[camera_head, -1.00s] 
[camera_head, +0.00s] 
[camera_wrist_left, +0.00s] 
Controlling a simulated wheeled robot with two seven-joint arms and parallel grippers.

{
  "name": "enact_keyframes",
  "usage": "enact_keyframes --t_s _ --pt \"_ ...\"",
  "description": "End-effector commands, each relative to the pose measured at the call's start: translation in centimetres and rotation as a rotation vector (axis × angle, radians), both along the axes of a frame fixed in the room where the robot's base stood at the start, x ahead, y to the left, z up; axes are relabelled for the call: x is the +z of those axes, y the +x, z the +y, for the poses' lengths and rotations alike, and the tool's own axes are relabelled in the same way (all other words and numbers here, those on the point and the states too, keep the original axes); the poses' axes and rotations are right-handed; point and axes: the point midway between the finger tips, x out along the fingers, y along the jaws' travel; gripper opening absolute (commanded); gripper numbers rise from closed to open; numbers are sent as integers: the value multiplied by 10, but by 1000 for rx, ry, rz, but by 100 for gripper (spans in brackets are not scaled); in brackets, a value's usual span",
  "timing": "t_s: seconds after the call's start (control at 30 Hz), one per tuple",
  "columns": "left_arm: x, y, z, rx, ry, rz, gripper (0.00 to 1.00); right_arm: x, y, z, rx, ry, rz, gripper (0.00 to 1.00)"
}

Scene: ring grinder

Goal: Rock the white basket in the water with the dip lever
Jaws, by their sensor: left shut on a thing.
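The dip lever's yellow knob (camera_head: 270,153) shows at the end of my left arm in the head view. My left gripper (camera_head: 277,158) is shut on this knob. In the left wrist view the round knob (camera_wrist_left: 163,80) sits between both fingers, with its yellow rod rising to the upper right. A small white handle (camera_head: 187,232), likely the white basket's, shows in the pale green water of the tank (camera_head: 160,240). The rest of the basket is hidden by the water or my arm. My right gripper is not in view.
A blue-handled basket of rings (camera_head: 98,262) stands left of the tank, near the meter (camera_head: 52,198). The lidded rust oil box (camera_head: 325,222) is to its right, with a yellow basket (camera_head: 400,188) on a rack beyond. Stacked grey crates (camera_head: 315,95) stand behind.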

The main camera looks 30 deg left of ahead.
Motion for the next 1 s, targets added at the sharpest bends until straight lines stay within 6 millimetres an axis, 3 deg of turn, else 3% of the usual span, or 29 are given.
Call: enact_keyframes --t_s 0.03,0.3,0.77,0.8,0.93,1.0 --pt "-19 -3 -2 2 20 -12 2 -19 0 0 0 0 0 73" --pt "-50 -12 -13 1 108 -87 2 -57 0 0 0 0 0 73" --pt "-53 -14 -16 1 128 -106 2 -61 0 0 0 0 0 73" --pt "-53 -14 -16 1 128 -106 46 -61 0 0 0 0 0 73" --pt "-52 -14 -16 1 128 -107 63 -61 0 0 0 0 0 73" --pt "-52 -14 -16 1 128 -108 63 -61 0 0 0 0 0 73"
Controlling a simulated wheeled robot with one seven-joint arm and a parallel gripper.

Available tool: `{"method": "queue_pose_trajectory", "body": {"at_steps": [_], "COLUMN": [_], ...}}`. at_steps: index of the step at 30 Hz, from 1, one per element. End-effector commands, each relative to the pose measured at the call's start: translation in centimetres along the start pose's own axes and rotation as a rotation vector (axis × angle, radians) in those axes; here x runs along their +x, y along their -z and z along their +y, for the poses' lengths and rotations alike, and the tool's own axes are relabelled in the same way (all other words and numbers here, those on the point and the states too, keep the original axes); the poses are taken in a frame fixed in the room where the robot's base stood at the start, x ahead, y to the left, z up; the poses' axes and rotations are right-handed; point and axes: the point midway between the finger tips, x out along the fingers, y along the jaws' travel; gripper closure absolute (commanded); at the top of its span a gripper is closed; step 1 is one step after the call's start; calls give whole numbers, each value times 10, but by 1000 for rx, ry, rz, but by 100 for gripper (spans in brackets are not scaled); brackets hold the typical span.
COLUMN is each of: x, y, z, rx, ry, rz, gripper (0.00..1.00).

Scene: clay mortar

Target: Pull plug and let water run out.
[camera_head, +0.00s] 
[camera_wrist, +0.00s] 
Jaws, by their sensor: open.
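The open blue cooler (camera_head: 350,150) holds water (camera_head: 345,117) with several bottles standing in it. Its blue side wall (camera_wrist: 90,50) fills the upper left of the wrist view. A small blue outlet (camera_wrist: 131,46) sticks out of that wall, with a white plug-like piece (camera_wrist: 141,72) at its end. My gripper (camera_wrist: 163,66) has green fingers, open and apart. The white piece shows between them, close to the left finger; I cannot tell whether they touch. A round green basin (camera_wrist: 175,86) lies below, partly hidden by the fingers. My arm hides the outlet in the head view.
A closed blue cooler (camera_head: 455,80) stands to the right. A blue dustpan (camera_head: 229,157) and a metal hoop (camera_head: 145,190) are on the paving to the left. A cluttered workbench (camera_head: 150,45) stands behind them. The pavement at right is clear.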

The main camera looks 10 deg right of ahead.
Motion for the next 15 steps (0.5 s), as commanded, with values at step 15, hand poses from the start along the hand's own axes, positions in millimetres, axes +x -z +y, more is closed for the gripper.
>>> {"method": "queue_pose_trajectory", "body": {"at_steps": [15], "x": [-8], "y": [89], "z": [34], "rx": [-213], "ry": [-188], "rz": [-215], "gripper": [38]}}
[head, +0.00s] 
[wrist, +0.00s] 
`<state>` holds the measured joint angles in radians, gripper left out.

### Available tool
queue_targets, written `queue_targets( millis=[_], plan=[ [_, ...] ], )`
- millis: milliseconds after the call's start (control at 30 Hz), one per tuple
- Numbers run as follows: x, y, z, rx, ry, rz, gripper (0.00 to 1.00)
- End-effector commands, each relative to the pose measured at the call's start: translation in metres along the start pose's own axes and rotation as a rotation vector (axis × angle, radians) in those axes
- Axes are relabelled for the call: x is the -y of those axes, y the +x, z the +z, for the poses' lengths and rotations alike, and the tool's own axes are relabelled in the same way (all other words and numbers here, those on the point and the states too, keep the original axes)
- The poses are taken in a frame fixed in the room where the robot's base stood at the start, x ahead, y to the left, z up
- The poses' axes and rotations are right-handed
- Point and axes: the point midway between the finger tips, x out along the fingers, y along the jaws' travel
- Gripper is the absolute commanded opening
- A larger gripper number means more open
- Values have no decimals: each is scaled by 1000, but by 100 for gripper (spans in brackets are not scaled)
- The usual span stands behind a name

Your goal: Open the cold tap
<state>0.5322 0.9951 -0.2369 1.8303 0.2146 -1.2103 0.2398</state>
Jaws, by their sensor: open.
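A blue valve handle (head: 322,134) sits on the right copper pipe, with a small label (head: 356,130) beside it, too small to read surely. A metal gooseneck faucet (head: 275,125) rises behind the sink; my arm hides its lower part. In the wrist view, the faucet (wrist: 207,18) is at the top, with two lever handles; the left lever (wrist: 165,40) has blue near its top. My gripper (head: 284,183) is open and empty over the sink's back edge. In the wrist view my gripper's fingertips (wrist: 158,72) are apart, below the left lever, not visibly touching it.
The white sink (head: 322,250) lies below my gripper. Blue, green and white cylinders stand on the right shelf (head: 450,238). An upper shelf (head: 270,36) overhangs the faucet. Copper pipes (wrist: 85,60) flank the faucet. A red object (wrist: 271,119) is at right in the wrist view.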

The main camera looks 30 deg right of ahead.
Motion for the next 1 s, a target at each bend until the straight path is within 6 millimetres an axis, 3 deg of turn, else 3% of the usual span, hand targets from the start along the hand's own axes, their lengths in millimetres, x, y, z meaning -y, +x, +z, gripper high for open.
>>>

◆ **WHAT YOU SHOULD DO**:
Starting at the line that contains "- Point and", output each remaining line of the listing, the last line included, exactly as it appears.

◆ **CORRECT RESPONSE**:
- Point and axes: the point midway between the finger tips, x out along the fingers, y along the jaws' travel
- Gripper is the absolute commanded opening
- A larger gripper number means more open
- Values have no decimals: each is scaled by 1000, but by 100 for gripper (spans in brackets are not scaled)
- The usual span stands behind a name

Your goal: Open the cold tap
<state>0.5322 0.9951 -0.2369 1.8303 0.2146 -1.2103 0.2398</state>
Jaws, by their sensor: open.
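A blue valve handle (head: 322,134) sits on the right copper pipe, with a small label (head: 356,130) beside it, too small to read surely. A metal gooseneck faucet (head: 275,125) rises behind the sink; my arm hides its lower part. In the wrist view, the faucet (wrist: 207,18) is at the top, with two lever handles; the left lever (wrist: 165,40) has blue near its top. My gripper (head: 284,183) is open and empty over the sink's back edge. In the wrist view my gripper's fingertips (wrist: 158,72) are apart, below the left lever, not visibly touching it.
The white sink (head: 322,250) lies below my gripper. Blue, green and white cylinders stand on the right shelf (head: 450,238). An upper shelf (head: 270,36) overhangs the faucet. Copper pipes (wrist: 85,60) flank the faucet. A red object (wrist: 271,119) is at right in the wrist view.

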The main camera looks 30 deg right of ahead.
Motion for the next 1 s, a target at each bend until the straight path is within 6 millimetres an axis, 3 deg of turn, else 3% of the usual span, hand targets from the start along the hand's own axes, their lengths in millimetres, x, y, z meaning -y, +x, +z, gripper high for open.
>>>

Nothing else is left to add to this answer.